## Directions for this task
Write out the listing beneath this instruction in its entirety, exactly as it reads.

## Dataset excerpt
+ + + + +

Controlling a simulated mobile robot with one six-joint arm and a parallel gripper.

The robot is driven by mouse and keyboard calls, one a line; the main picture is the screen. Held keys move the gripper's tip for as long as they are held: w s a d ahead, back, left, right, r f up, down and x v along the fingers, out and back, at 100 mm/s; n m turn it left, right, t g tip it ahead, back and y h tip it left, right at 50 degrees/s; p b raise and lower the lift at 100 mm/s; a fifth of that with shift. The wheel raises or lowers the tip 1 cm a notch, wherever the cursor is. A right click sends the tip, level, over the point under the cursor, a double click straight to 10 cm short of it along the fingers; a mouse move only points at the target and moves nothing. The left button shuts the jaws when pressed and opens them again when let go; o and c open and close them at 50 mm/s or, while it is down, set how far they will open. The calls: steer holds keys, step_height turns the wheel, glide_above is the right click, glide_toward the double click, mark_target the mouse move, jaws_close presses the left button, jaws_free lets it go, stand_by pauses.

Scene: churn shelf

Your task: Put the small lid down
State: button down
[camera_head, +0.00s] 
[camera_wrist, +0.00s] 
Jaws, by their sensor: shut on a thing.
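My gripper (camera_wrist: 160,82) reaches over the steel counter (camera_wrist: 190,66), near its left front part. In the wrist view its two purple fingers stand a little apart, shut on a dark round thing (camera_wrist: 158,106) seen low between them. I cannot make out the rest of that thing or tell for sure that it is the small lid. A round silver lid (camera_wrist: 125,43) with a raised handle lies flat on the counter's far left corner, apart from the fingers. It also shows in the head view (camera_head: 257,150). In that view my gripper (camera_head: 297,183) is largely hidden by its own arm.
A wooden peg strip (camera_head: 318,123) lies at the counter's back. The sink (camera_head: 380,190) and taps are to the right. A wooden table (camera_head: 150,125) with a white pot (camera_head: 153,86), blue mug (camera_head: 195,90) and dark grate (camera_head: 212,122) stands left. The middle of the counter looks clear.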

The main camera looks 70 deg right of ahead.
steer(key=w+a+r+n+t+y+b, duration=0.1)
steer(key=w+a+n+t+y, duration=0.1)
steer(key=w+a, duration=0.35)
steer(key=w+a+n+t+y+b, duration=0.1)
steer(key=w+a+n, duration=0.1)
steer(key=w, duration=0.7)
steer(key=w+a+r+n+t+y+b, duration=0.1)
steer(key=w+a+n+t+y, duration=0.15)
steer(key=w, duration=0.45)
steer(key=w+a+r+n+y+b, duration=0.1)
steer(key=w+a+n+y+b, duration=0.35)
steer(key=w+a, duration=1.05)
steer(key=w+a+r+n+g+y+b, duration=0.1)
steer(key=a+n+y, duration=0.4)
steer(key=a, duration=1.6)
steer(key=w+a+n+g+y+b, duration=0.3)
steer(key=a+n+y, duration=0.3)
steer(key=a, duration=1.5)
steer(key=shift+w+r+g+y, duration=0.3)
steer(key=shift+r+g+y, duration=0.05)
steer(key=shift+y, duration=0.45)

+ + + + +

## Correct output
Controlling a simulated mobile robot with one six-joint arm and a parallel gripper.

The robot is driven by mouse and keyboard calls, one a line; the main picture is the screen. Held keys move the gripper's tip for as long as they are held: w s a d ahead, back, left, right, r f up, down and x v along the fingers, out and back, at 100 mm/s; n m turn it left, right, t g tip it ahead, back and y h tip it left, right at 50 degrees/s; p b raise and lower the lift at 100 mm/s; a fifth of that with shift. The wheel raises or lowers the tip 1 cm a notch, wherever the cursor is. A right click sends the tip, level, over the point under the cursor, a double click straight to 10 cm short of it along the fingers; a mouse move only points at the target and moves nothing. The left button shuts the jaws when pressed and opens them again when let go; o and c open and close them at 50 mm/s or, while it is down, set how far they will open. The calls: steer holds keys, step_height turns the wheel, glide_above is the right click, glide_toward the double click, mark_target the mouse move, jaws_close presses the left button, jaws_free lets it go, stand_by pauses.

Scene: churn shelf

Your task: Put the small lid down
State: button down
[camera_head, +0.00s] 
[camera_wrist, +0.00s] 
Jaws, by their sensor: shut on a thing.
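My gripper (camera_wrist: 160,82) reaches over the steel counter (camera_wrist: 190,66), near its left front part. In the wrist view its two purple fingers stand a little apart, shut on a dark round thing (camera_wrist: 158,106) seen low between them. I cannot make out the rest of that thing or tell for sure that it is the small lid. A round silver lid (camera_wrist: 125,43) with a raised handle lies flat on the counter's far left corner, apart from the fingers. It also shows in the head view (camera_head: 257,150). In that view my gripper (camera_head: 297,183) is largely hidden by its own arm.
A wooden peg strip (camera_head: 318,123) lies at the counter's back. The sink (camera_head: 380,190) and taps are to the right. A wooden table (camera_head: 150,125) with a white pot (camera_head: 153,86), blue mug (camera_head: 195,90) and dark grate (camera_head: 212,122) stands left. The middle of the counter looks clear.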

The main camera looks 70 deg right of ahead.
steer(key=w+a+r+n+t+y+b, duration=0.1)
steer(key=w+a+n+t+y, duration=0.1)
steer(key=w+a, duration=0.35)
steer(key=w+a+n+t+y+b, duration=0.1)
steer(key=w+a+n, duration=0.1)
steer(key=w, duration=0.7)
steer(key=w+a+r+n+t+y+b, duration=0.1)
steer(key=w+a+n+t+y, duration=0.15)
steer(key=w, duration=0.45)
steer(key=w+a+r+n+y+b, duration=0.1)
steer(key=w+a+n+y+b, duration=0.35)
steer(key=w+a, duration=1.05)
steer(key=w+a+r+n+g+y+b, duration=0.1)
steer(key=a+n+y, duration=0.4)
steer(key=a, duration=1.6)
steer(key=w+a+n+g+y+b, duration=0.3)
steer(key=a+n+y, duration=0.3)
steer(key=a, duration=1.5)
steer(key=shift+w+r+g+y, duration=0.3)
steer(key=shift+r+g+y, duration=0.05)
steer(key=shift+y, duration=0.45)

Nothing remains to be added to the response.